Science is a multi-step process: once you’ve designed an experiment and collected data, the real fun begins! This lesson will teach you how to start this process using R and RStudio. We will begin with raw data, perform exploratory analyses, and learn how to plot results graphically. This example starts with a dataset from gapminder.org containing population information for many countries through time. Can you read the data into R? Can you plot the population for Senegal? Can you calculate the average income for countries on continent of Asia? By the end of these lessons you will be able to do things like plot the populations for all of these countries in under a minute!

Before Starting The Workshop

If you are using your own computer, please ensure you have the latest version of R and RStudio installed on your machine. This is important, as some packages used in the workshop may not install correctly (or at all) if R is not up to date.

Download and install the latest version of R here

Download and install RStudio here

The University machines already have suitable versions of R and RStudio installed.

Introduction to RStudio

Throughout this lesson, we’re going to teach you some of the fundamentals of the R language as well as some best practices for organizing code for scientific projects that will make your life easier.

We’ll be using RStudio: a free, open source R integrated development environment. It provides a built in editor, works on all platforms (including on servers) and provides many advantages such as integration with version control and project management.

Basic layout

When you first open RStudio, you will be greeted by three panels:

RStudio layout

Projects in R studio

When we are performing an analysis we will typically be using many files… input data, files containing code to perform the analysis, and results. By creating a project in Rstudio we make it easier to manage these files.

Let’s start the course by making a new project in RStudio, and copying the data we’ll be using for the rest of the day into it.

  1. Click the “File” menu button, then “New Project”.
  2. Click “New Directory”.
  3. Click “Empty Project”.
  4. Type in the name of the directory to store your project, e.g. “r_course”. You should avoid using spaces and full stops in the project name.
  5. If you are using a teaching cluster machine, choose “Browse” and select P:\.
  6. Click the “Create Project” button.

Good practices for project organization

Although there is no “best” way to lay out a project, there are some general principles to adhere to that will make project management easier:

Treat data as read only

This is probably the most important goal of setting up a project. Data is typically time consuming and/or expensive to collect. Working with them interactively (e.g., in Excel) where they can be modified means you are never sure of where the data came from, or how it has been modified since collection. It is therefore a good idea to treat your data as “read-only”.

Data Cleaning

In many cases your data will be “dirty”: it will need significant preprocessing to get into a format R (or any other programming language) will find useful. This task is sometimes called “data munging”. I find it useful to store these scripts in a separate folder, and create a second “read-only” data folder to hold the “cleaned” data sets.

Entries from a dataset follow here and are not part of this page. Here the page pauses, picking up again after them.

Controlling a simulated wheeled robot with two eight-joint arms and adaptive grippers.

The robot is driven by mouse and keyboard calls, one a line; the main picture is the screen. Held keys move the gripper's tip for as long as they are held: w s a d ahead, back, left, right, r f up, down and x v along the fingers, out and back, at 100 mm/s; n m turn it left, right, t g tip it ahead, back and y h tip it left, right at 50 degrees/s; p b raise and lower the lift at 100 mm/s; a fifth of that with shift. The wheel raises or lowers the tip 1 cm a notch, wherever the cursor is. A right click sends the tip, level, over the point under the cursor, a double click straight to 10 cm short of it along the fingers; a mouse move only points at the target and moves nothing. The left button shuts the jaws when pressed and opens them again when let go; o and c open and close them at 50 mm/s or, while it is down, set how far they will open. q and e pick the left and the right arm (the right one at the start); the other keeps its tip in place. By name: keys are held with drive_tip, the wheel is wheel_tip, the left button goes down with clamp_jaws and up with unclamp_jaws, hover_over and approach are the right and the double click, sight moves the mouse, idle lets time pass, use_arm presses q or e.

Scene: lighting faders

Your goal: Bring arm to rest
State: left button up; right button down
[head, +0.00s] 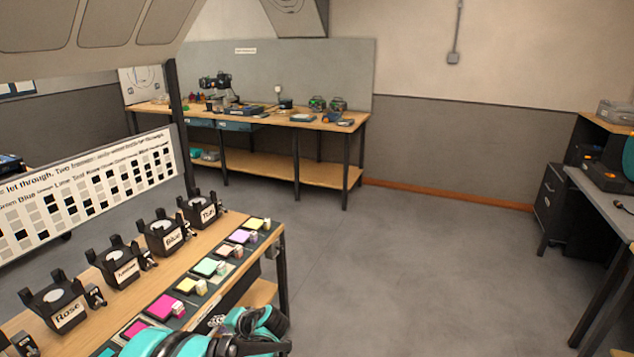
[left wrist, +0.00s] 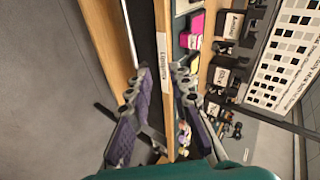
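My left gripper (head: 262,322) shows at the bottom of the head view, its teal arm beside the front edge of the wooden bench (head: 160,268). In the left wrist view its two purple-padded fingers (left wrist: 156,84) stand apart with nothing held between them. Behind the gap between them is the bench's front edge with a white label (left wrist: 163,72). Whether a finger touches the bench cannot be told. My right gripper is in neither view.
Black lamp holders labelled Rose (head: 62,303) and Ruby (head: 205,211) stand on the bench, with several coloured filter squares in front. A chart board (head: 90,190) stands behind. A back workbench (head: 270,118) and a right desk (head: 600,190) flank clear grey floor (head: 430,260).

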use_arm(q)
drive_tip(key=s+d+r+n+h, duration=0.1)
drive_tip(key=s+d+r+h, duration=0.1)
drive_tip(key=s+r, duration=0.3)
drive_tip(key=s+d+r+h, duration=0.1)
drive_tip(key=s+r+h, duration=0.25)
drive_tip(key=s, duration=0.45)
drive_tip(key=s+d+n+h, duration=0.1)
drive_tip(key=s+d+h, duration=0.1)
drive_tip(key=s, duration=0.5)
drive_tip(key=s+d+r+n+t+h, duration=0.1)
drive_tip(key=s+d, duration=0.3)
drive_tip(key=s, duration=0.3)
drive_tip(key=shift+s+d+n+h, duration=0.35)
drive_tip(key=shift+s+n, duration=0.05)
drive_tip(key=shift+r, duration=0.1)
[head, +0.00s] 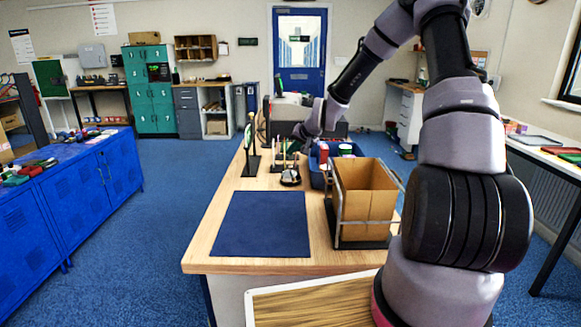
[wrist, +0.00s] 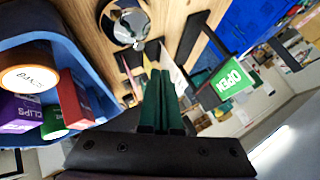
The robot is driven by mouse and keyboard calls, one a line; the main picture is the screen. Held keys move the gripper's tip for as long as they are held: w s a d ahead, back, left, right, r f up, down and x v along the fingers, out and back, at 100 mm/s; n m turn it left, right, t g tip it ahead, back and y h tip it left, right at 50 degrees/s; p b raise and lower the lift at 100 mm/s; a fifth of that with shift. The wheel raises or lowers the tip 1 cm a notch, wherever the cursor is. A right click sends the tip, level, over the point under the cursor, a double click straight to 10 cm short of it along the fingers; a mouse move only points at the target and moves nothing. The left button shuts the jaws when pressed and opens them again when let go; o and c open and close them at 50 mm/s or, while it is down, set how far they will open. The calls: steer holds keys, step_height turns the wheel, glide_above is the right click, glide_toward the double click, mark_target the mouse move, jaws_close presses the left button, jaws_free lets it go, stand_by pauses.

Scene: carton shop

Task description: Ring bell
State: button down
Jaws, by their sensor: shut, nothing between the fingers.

Treat generated output as disposable

Anything generated by your scripts should be treated as disposable: it should all be able to be regenerated from your scripts.

There are lots of different ways to manage this output. I find it useful to have an output folder with different sub-directories for each separate analysis. This makes it easier later, as many of my analyses are exploratory and don’t end up being used in the final project, and some of the analyses get shared between projects.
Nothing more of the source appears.